Im Grunde sind sich alle einig: Beim Vorgehen gegen Terroristen arbeiten die EU-Staaten nicht gut genug zusammen. Deshalb stimmt das EU-Parlament heute über den Einsatz eines Sonderausschusses zum Thema Terrorismus ab. Kritiker sehen darin jedoch ein potenzielles Instrument, um Bürgerrechte aufzuweichen.

Von Thomas Otto |
    Belgien: EU-Logo am Europäischen Parlamentsgebäude in Brüssel. Foto vom 11. September 2016.

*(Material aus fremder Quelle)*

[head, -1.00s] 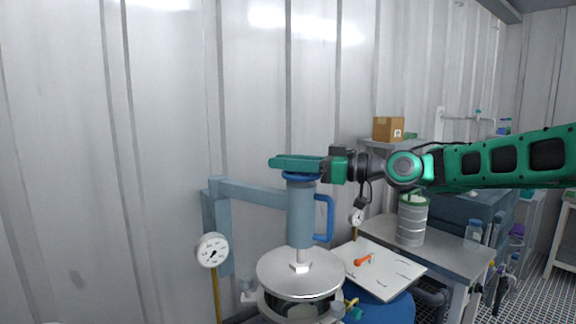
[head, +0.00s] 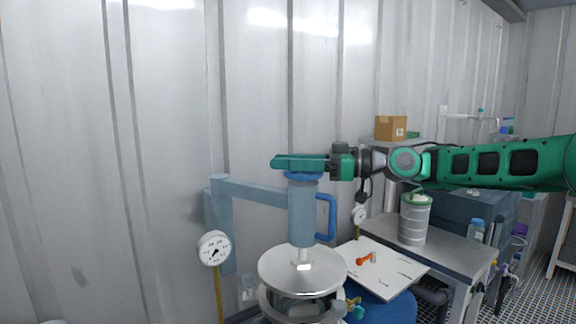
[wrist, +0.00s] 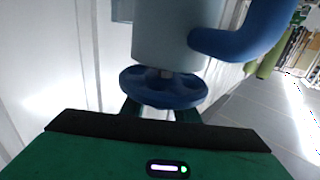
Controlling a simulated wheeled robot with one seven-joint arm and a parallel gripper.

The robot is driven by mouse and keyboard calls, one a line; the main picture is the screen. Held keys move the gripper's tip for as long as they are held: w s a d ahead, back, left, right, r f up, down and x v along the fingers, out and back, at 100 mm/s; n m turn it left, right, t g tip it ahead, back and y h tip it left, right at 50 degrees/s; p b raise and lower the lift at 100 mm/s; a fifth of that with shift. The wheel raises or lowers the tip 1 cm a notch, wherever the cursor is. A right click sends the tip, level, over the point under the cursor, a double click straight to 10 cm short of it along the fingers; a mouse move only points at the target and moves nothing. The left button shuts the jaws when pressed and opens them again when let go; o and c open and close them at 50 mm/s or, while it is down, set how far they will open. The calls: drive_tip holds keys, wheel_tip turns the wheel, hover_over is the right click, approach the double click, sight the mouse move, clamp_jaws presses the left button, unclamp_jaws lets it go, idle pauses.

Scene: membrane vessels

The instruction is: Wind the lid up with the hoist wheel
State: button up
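The blue hoist wheel (head: 302,175) sits on top of the upright grey-blue hoist cylinder (head: 302,212). The round silver lid (head: 276,270) hangs on the rod below the cylinder, with a dark gap between it and the vessel (head: 276,300). My gripper (head: 300,162) lies level over the wheel, reaching in from the right. In the wrist view the wheel (wrist: 162,88) is right in front of my gripper, whose dark fingers stand apart and pass partly behind it. The fingertips are hidden, so I cannot tell whether they press on the wheel.
A blue handle (head: 330,218) sticks out right of the cylinder. A support arm (head: 252,191) joins it to a post on the left. A gauge (head: 214,248) stands front left. A white board (head: 400,266) with tools and a metal canister (head: 414,222) stand at right.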

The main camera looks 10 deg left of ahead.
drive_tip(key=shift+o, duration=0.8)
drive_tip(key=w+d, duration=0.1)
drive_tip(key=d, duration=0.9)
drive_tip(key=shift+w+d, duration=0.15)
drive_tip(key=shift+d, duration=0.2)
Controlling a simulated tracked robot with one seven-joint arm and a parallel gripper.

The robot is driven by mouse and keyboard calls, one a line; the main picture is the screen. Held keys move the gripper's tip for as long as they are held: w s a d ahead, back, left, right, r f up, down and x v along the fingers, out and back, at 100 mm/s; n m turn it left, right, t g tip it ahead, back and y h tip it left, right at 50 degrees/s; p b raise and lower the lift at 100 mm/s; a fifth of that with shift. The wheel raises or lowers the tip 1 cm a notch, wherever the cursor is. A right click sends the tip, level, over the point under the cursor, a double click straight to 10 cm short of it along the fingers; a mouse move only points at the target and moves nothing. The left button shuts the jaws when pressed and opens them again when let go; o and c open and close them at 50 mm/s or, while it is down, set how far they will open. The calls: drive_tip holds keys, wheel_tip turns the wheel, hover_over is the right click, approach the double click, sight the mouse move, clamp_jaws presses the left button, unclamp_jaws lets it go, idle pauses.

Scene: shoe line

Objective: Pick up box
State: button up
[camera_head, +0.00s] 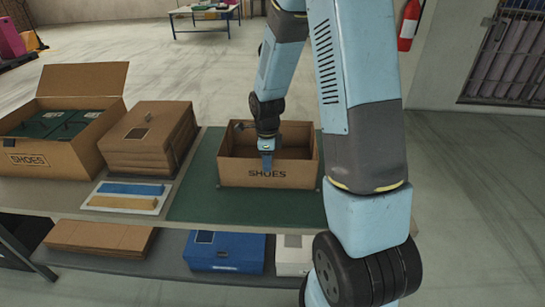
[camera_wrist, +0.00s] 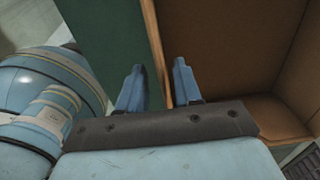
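An open, empty-looking cardboard box (camera_head: 285,179) marked SHOES stands upright on the green mat (camera_head: 197,190). My gripper (camera_head: 267,163) is at the middle of its near wall, pointing down. In the wrist view, my gripper (camera_wrist: 159,65) is open, with one finger on each side of the box wall's top edge. The inside of the box (camera_wrist: 235,45) fills the right of that view, and the green mat (camera_wrist: 105,35) shows on the left. A gap shows between each finger and the wall. My arm hides part of the box's far side.
A blue box (camera_head: 224,250) and a white box (camera_head: 293,254) sit on the lower shelf.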

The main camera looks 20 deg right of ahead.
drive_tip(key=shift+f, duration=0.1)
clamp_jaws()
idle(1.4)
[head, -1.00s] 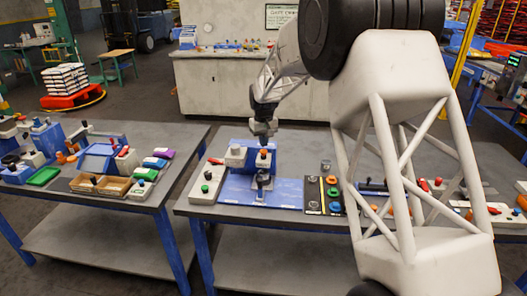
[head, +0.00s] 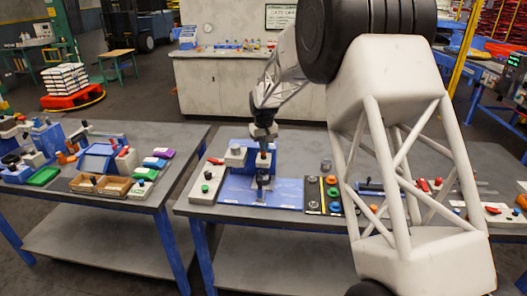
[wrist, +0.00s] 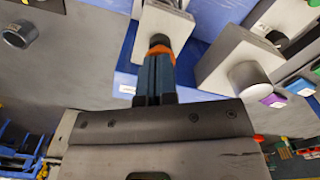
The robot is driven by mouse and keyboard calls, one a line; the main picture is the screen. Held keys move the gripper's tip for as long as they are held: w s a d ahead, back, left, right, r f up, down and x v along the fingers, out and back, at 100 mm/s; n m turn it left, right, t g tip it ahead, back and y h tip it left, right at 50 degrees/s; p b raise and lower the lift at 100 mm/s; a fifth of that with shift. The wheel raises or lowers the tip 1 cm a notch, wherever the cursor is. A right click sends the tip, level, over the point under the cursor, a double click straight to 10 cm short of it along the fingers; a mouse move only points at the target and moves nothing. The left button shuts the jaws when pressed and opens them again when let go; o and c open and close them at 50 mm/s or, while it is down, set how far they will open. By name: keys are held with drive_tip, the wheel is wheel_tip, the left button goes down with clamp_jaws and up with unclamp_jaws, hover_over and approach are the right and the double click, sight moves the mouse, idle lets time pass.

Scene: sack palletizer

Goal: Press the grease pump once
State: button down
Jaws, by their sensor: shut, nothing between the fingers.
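The grease pump stands on a blue base plate (head: 235,192) on the right-hand table. It shows a grey block (head: 237,154), a dark upright part (head: 264,181) and an orange-collared plunger, which shows in the wrist view (wrist: 159,49) with a dark centre. My gripper (head: 264,148) points down over the plunger, with its blue fingers shut and nothing between them. In the wrist view the fingertips (wrist: 158,58) line up with the orange collar and partly cover it. I cannot tell whether they touch it.
Left of the plate is a panel (head: 207,183) with red and green controls. Right of it is a dark strip (head: 324,196) with coloured buttons. A grey cylinder (wrist: 248,80) on a block stands beside my fingers. The left table (head: 100,205) holds more fixtures.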

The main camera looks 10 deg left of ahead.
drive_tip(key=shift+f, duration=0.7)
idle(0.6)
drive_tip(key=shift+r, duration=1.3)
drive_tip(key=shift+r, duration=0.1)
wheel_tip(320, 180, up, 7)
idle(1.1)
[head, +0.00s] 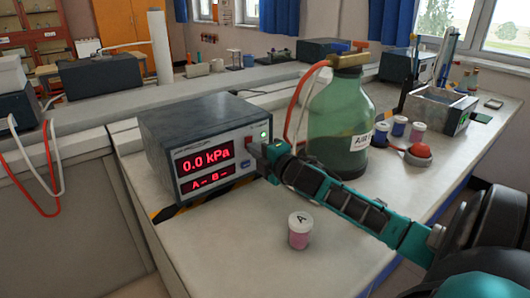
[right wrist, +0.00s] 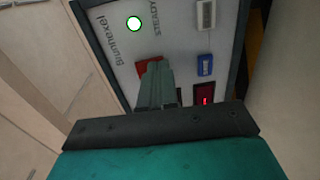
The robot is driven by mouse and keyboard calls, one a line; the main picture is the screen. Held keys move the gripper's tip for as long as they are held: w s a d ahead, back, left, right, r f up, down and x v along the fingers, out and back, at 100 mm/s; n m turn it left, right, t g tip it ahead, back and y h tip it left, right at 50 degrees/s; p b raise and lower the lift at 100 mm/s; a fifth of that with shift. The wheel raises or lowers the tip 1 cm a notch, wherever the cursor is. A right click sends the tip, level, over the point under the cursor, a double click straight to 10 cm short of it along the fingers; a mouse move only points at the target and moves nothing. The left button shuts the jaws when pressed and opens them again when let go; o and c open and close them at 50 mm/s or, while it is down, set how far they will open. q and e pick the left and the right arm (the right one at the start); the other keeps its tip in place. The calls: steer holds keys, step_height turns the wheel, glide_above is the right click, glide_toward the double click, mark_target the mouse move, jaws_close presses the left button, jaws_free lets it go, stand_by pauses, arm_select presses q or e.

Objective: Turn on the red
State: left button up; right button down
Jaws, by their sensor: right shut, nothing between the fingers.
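A grey box device (head: 185,138) stands on the bench with a red display (head: 206,160) reading 0.0 kPa and A- B-. A small green light (head: 263,136) glows at the upper right of its front panel. In the right wrist view, the light (right wrist: 134,22) sits by the word STEADY, and a red control (right wrist: 148,68) is partly hidden behind my fingers. My right gripper (head: 258,152) is shut and empty, with its tips at the panel over that red control (right wrist: 154,72). I cannot tell whether they touch. My left gripper is not in view.
A green glass bottle (head: 335,115) with red tubing stands close behind my right arm. A lidded jar marked A (head: 300,232) stands in front. Several small jars (head: 399,126) and a red-topped object (head: 419,153) sit at the right. The bench front is mostly clear.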

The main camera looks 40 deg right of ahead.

    Hinter den Kulissen des Europaparlaments wurde hart um die Art des Ausschusses gerungen. (picture alliance / dpa / Daniel Kalker)
    Guy Verhofstadt, der Fraktionschef der Liberalen im EU-Parlament: "Jedes Mal, wenn wir sehen, dass einer oder mehrere Täter den Behörden und Geheimdiensten bereits bekannt waren und entscheidende Information innerhalb der EU nicht weitergeleitet wurden, jedes Mal sagen die Innenminister dann: 'Ja, da gibt es ein Problem, wir müssen uns besser austauschen'. Aber offensichtlich reicht das nicht aus."
    Liberale und Konservative planen deshalb einen Sonderausschuss, der laut Mandatsentwurf herausarbeiten soll, wo es bei der Anwendung der bisherigen Anti-Terror-Gesetze hapert.
    Ringen um die Art des Ausschusses
    Gianni Pittella, Fraktionschef der Sozialdemokraten, sieht das gleiche Problem, wie sein liberaler Kollege Verhofstadt. Er will aber einen Untersuchungsausschuss einsetzen, für den er die Unterstützung eines Viertels der Abgeordneten braucht:
    "Wir sammeln gerade noch Unterschriften. Der Untersuchungsausschuss soll sich dann mit genau diesen Aspekten beschäftigen. Das würden wir sehr begrüßen."
    Sonderausschuss? Untersuchungsausschuss? Ein Streit um des Kaisers Bart also?
    Hinter den Kulissen wird im EU-Parlament schon seit Monaten versucht, Bündnisse für beziehungsweise gegen den einen oder den anderen Ausschuss zu schmieden. Denn im Kern geht es um viel mehr: Um die richtige Balance zwischen Sicherheit und Freiheit.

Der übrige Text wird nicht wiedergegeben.